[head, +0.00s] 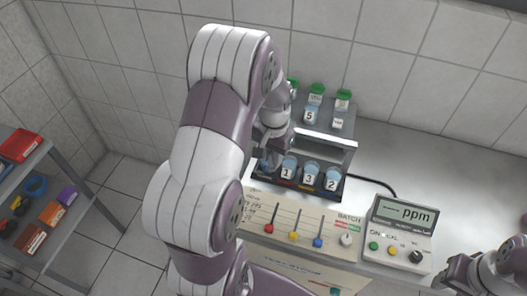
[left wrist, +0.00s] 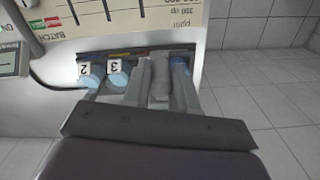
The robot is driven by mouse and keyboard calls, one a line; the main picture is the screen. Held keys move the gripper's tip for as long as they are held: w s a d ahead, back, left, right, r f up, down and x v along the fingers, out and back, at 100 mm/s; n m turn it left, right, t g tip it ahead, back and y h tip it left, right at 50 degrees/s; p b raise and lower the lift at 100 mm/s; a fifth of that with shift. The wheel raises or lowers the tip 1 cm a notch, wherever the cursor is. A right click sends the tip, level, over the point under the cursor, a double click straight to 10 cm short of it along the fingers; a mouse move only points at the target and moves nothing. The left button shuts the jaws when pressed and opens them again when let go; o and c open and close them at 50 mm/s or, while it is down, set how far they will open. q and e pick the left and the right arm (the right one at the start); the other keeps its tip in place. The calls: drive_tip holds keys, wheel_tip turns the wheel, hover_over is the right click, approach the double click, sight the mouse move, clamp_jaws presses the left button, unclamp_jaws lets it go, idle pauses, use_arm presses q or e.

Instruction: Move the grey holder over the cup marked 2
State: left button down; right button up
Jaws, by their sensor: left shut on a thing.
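My left gripper (head: 270,148) is at the left end of the front cup row. In the left wrist view (left wrist: 158,88) its fingers are shut on the grey holder (left wrist: 160,72), a rounded grey piece between them. The cup marked 2 (head: 332,181) is the rightmost of the front row and stands apart from the holder; it also shows in the left wrist view (left wrist: 90,73). The cups marked 3 (head: 310,175) and 1 (head: 288,170) stand between. The arm hides most of the holder in the head view. My right gripper (head: 458,271) is at the lower right edge, its fingers unclear.
A shelf behind the row bears the cup marked 5 (head: 310,116) and green-capped bottles (head: 343,98). A panel with coloured levers (head: 293,222) is in front. A ppm meter (head: 402,226) stands right. A blue cup (left wrist: 181,68) sits beside the gripper.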

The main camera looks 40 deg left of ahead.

**********

Short problem: Write out an exact copy of the listing, first line through the line containing "State: left button down; right button up", with the pictures left out.

Solution for this task:
[head, +0.00s] 
[left wrist, +0.00s] 
The robot is driven by mouse and keyboard calls, one a line; the main picture is the screen. Held keys move the gripper's tip for as long as they are held: w s a d ahead, back, left, right, r f up, down and x v along the fingers, out and back, at 100 mm/s; n m turn it left, right, t g tip it ahead, back and y h tip it left, right at 50 degrees/s; p b raise and lower the lift at 100 mm/s; a fifth of that with shift. The wheel raises or lowers the tip 1 cm a notch, wherever the cursor is. A right click sends the tip, level, over the point under the cursor, a double click straight to 10 cm short of it along the fingers; a mouse move only points at the target and moves nothing. The left button shuts the jaws when pressed and opens them again when let go; o and c open and close them at 50 mm/s or, while it is down, set how far they will open. q and e pick the left and the right arm (the right one at the start); the other keeps its tip in place. The calls: drive_tip holds keys, wheel_tip turns the wheel, hover_over is the right click, approach the double click, sight the mouse move, clamp_jaws presses the left button, unclamp_jaws lets it go, idle pauses, use_arm presses q or e.

Instruction: Move the grey holder over the cup marked 2
State: left button down; right button up

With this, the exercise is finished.